§ REQUIRED WORK
Of the lines in the records that follow, how many include the word "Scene"? Answer with a bare number.

* Start GIVEN RECORDS *

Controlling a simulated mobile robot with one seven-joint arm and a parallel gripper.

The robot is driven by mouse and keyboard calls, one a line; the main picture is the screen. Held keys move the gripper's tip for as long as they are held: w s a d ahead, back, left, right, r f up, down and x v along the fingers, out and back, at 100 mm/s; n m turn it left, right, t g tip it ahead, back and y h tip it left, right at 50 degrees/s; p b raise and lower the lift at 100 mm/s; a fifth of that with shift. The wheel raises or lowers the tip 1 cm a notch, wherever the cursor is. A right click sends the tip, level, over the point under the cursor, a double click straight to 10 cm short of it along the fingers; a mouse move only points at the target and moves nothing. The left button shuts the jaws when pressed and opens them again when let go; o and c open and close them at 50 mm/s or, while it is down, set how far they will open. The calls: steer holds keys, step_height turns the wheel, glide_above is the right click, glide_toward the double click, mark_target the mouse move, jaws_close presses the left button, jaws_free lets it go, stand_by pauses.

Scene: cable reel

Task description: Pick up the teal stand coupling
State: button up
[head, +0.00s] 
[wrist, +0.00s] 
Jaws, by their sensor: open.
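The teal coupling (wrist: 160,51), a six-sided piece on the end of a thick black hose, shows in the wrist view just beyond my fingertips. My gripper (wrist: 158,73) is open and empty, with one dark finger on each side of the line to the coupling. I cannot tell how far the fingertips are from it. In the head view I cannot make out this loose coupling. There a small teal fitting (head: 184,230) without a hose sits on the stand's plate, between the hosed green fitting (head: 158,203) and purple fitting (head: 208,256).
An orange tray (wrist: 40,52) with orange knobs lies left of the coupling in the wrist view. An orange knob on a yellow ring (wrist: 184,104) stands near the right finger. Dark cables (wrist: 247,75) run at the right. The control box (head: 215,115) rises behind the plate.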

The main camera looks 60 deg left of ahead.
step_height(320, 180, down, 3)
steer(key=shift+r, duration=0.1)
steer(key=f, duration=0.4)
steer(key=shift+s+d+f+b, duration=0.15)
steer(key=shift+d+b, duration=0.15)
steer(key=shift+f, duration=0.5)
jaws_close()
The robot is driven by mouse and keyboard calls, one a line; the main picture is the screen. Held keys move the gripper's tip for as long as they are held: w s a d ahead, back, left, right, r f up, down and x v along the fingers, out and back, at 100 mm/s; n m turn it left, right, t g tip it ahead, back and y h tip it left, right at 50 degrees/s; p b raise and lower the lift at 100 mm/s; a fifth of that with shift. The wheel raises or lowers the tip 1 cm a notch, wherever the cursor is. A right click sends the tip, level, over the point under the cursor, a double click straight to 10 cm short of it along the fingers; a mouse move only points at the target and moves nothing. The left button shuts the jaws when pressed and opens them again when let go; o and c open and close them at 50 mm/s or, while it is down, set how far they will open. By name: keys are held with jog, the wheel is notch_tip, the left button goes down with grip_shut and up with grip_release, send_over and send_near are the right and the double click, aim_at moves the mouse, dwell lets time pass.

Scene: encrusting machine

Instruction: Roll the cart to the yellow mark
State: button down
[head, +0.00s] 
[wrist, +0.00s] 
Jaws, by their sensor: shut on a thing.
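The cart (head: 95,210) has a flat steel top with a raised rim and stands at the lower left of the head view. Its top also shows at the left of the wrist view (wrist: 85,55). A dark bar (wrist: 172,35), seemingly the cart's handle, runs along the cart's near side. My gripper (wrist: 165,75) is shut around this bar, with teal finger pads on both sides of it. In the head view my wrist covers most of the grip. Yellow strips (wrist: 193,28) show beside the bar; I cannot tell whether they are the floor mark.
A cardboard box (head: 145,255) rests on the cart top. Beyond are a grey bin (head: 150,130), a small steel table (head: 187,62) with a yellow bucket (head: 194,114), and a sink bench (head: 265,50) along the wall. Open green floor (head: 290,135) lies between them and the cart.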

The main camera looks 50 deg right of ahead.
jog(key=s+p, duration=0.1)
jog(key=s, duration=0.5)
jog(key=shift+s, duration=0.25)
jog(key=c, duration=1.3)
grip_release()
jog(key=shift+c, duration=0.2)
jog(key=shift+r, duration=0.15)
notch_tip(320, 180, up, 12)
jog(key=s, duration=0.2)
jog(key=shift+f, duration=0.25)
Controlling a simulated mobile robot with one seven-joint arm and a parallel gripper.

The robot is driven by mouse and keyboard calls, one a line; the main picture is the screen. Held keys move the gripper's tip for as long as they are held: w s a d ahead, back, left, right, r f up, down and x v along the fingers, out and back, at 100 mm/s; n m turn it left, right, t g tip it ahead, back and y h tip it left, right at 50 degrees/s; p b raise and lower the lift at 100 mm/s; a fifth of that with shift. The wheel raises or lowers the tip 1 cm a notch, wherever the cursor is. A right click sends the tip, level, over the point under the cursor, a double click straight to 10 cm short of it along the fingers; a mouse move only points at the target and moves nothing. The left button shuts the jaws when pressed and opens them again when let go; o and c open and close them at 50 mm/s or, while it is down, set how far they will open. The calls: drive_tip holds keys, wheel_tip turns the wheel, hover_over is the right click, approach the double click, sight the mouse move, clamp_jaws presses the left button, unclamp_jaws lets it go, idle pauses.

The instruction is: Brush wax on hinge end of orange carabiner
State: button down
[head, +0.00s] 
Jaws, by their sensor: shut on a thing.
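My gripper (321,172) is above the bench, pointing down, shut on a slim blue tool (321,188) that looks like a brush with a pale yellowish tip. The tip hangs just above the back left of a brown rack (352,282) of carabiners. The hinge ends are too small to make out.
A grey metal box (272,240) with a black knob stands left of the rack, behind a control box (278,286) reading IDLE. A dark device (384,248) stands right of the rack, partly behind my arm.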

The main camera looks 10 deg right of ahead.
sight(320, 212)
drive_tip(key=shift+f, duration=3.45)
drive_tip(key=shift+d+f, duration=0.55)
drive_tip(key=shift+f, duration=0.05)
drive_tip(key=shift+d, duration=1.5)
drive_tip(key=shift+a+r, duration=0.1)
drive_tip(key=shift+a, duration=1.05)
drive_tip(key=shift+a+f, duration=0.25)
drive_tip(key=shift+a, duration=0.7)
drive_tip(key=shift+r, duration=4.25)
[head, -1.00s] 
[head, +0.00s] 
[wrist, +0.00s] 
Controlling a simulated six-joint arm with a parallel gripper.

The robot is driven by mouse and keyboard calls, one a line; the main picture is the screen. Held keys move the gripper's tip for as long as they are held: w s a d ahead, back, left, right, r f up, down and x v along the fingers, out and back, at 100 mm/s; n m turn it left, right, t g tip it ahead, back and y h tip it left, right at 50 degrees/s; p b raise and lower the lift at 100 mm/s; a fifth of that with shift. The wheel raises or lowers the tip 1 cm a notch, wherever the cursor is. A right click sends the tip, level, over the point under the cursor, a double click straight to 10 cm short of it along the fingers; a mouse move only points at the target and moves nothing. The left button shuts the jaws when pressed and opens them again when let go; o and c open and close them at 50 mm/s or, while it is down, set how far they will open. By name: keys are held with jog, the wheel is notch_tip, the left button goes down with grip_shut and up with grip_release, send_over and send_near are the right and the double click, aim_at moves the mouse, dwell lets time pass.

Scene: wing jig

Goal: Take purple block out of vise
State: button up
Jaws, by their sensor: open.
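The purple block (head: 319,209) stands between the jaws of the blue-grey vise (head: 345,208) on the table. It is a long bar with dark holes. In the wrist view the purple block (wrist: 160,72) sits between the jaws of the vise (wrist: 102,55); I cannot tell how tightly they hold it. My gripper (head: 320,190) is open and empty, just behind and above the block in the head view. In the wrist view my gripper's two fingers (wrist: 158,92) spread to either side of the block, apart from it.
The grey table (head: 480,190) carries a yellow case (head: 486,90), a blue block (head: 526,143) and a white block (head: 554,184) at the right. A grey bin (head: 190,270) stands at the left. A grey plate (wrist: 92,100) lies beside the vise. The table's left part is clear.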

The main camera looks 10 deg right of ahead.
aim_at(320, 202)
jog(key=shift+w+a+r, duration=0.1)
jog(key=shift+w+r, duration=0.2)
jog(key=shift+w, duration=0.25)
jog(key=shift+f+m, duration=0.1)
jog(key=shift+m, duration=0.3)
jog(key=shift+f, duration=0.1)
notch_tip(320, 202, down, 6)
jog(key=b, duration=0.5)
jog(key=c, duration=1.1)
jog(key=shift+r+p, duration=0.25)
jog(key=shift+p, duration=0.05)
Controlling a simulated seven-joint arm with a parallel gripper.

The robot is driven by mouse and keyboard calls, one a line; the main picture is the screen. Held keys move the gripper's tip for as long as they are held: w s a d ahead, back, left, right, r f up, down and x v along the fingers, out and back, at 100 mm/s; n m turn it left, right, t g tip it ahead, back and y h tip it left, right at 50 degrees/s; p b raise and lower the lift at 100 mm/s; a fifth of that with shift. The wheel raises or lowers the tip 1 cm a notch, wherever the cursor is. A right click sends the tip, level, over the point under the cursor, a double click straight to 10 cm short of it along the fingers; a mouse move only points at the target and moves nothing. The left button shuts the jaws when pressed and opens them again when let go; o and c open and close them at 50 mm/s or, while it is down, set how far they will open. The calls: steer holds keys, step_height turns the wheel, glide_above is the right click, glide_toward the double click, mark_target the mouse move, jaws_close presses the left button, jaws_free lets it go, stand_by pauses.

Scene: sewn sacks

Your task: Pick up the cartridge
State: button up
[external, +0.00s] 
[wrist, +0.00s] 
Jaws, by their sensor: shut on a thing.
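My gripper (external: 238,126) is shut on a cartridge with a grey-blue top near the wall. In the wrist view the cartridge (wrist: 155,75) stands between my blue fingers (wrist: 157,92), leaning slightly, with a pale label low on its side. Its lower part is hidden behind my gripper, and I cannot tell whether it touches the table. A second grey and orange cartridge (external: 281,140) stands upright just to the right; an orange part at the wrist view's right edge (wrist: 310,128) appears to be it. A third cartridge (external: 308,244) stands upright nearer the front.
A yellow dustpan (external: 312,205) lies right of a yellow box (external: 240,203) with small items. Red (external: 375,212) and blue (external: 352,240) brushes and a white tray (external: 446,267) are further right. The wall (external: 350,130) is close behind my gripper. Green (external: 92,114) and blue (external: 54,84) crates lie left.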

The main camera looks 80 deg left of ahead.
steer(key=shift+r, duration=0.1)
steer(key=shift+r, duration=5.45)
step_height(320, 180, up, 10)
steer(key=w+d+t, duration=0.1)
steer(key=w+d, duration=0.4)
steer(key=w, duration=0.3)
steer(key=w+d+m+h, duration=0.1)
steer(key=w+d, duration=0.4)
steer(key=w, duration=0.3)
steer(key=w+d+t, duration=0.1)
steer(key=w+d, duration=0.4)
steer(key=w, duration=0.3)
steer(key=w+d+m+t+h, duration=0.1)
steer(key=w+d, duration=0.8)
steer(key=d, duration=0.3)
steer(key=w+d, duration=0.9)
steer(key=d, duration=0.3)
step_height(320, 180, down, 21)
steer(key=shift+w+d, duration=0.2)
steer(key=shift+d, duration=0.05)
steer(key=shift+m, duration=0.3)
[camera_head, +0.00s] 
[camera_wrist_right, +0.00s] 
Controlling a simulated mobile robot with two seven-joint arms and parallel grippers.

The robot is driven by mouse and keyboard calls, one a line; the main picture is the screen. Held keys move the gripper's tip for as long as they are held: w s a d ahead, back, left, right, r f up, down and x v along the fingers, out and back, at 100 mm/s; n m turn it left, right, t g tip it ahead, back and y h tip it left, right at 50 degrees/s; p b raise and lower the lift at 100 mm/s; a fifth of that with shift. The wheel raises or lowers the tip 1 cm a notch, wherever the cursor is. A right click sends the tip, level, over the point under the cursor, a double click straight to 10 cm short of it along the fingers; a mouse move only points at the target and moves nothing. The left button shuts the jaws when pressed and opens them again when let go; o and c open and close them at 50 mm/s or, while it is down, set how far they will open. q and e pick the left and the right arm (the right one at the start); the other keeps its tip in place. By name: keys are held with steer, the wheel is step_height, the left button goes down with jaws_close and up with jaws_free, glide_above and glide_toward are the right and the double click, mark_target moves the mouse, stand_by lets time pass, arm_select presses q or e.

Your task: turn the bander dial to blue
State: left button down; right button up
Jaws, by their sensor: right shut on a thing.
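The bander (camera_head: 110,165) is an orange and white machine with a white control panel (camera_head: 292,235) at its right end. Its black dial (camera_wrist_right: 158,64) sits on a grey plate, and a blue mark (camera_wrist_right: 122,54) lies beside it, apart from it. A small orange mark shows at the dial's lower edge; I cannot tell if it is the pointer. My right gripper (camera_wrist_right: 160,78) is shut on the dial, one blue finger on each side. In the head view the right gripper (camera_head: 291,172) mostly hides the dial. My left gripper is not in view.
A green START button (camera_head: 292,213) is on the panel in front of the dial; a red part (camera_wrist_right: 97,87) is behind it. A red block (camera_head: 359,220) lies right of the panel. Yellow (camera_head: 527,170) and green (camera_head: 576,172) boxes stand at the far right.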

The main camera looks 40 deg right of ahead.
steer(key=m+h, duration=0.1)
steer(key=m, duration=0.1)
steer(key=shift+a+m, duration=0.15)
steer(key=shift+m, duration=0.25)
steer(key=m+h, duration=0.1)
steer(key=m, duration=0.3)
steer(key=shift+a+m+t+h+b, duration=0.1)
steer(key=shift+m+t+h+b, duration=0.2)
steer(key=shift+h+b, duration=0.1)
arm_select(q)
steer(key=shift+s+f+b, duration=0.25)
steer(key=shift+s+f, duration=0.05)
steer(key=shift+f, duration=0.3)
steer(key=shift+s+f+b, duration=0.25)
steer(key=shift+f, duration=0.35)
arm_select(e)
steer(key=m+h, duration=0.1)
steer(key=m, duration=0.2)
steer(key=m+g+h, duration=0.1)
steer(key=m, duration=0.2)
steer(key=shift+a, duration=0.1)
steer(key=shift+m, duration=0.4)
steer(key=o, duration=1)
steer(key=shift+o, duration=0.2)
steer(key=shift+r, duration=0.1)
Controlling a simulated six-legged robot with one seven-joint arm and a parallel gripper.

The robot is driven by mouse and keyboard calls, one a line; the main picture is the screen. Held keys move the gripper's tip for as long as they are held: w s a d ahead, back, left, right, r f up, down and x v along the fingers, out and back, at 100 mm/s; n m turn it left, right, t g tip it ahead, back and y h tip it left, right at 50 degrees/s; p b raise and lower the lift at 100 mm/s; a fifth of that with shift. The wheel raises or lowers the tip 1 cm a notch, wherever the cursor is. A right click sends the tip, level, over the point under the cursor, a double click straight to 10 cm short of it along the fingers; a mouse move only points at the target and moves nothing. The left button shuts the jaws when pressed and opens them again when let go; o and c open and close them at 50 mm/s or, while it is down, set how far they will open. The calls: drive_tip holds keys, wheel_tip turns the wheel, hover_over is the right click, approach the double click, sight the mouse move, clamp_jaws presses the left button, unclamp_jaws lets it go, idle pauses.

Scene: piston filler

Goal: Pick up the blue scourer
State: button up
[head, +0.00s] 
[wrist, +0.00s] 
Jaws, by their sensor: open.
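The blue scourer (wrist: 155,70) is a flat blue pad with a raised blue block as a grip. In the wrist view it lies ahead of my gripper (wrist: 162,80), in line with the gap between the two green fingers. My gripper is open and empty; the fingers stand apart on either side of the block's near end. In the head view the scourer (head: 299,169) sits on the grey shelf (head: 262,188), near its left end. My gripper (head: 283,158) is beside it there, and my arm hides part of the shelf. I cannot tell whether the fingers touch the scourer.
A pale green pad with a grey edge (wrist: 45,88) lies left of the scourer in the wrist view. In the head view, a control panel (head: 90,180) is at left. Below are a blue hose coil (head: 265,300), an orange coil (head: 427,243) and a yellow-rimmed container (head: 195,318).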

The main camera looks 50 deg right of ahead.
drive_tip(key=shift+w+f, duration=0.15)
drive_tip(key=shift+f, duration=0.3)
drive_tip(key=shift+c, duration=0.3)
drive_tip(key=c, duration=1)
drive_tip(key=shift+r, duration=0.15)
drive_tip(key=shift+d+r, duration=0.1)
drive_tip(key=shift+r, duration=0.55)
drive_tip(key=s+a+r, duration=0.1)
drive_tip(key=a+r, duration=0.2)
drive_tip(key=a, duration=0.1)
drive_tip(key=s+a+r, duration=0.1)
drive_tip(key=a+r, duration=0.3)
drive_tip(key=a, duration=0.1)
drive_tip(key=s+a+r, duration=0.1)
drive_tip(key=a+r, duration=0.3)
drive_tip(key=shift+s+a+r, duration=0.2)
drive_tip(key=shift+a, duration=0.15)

* End GIVEN RECORDS *

§ ANSWER TO THE TASK
5